Qui possède assez d’énergie pour, après l’entracte, donner rien moins que le Concerto en ré majeur Op.35 de Piotr Tchaïkovski ? Personne, voire un qui ferait subir au chef-d’œuvre quelque sort peu enviable, sera tenté de répondre un lecteur qui n’eut pas la chance d’être en ce jour au MUPA. Joueur d’échec assidu mais encore pilote d’avion, Kristóf Baráti est de cette trempe d’hommes exceptionnels, capables d’une concentration durablement maintenue, d’une gestion parfaite des forces et de l’émotion qui renouvellent tous les possibles. Aussi est-il grand temps de le dire : voilà un musicien hors pair comme il en existe rarement, un génie absolu du violon.
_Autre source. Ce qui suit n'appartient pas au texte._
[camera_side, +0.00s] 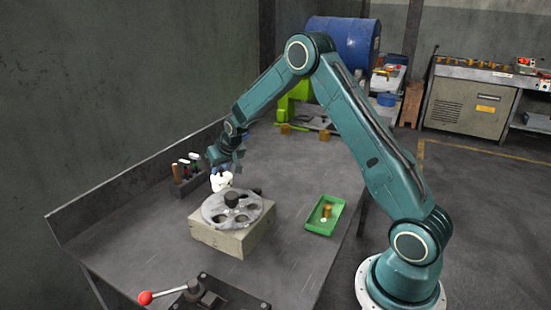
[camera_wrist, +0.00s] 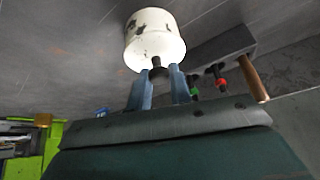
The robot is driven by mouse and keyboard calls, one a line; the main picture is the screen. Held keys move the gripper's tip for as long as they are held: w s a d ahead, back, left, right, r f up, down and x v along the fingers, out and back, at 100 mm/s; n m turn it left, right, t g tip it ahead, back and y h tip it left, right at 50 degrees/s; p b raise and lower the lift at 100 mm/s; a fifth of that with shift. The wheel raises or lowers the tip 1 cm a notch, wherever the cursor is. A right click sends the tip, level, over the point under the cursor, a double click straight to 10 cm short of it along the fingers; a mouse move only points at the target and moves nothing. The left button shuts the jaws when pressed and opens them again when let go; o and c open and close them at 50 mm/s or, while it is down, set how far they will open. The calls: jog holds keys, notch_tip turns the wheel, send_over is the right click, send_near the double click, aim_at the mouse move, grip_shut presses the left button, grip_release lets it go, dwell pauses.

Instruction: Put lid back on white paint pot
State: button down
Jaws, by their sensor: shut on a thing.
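The white paint pot (camera_wrist: 153,36), a white cylinder with dark smears, shows large in the wrist view, which looks upside down. It is also small in the side view (camera_side: 221,181), at the back edge of the round holed disc. My gripper (camera_side: 222,168) points down right above it. In the wrist view my two blue fingers (camera_wrist: 160,88) are shut on a small dark lid or knob (camera_wrist: 158,71) at the pot's upper end. I cannot tell if this dark piece is seated on the pot, or what the pot's base rests on.
The grey disc (camera_side: 219,212) with a dark central knob lies on a pale block (camera_side: 230,240). A tool rack (camera_side: 191,184) stands to the left, along the bench's raised edge. A green tray (camera_side: 322,228) lies right. A red-knobbed lever (camera_side: 145,298) is in front.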

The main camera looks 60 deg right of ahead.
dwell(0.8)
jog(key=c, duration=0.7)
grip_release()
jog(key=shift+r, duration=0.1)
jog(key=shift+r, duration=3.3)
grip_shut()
Restons dans la tonalité de ré majeur, avec un Allegro moderato auquel GáborHorváth offre une épaisseur quasiment brahmsienne. L’entrée du violon prouve d’emblée le souffle inépuisable de Baráti, dans un jeu formidablement virtuose mais jamais autocontemplatif qui manie l’acrobatie comme mine de rien et sans s’y arrêter le pathos propre au compositeur – naturellement, pourrait-on dire. On admire sa conduite infiniment sensible de la nuance, ainsi que sa réalisation musicale, séraphique même, de la redoutable cadence. Après cela, la délicatesse de la canzonetta, dans une demi-teinte d’autrefois, loin de s’en tenir à la halte nostalgique avance vers une lueur sereinement ambrée. Et voilà la folle danse Allegro vivacissimo lancée par le violon dialoguant avec lui-même ! On est ailleurs, on n’en sait plus que dire : le ravissement est infini.

Orchestre, chef et soliste sont dûment acclamés par un public en joie.
Croiriez-vous que les copieux rappels resteront sans effet ? C’est méconnaître une nature généreuse. Souriant, Kristóf Baráti offre encore le Largo de la Sonate en ut majeur BWV 1005 n°3 de Bach, dans une lumière douce. Ce n’est pas tout : un second bis remercie une salle qui déraisonnablement lui demande toujours plus – aimer n’est pas respecter… Retentissent alors les premières mesures du Prélude de la Partita en mi majeur BWV 1006 n°3 de Bach, soudain dévoyées puis envahies d’un écho de Dies irae : il s’agit d’Obsession, premier mouvement de la Sonate Op.27 n°2 d’Eugène Ysaÿe. Soirée inouïe, par un artiste extraordinaire.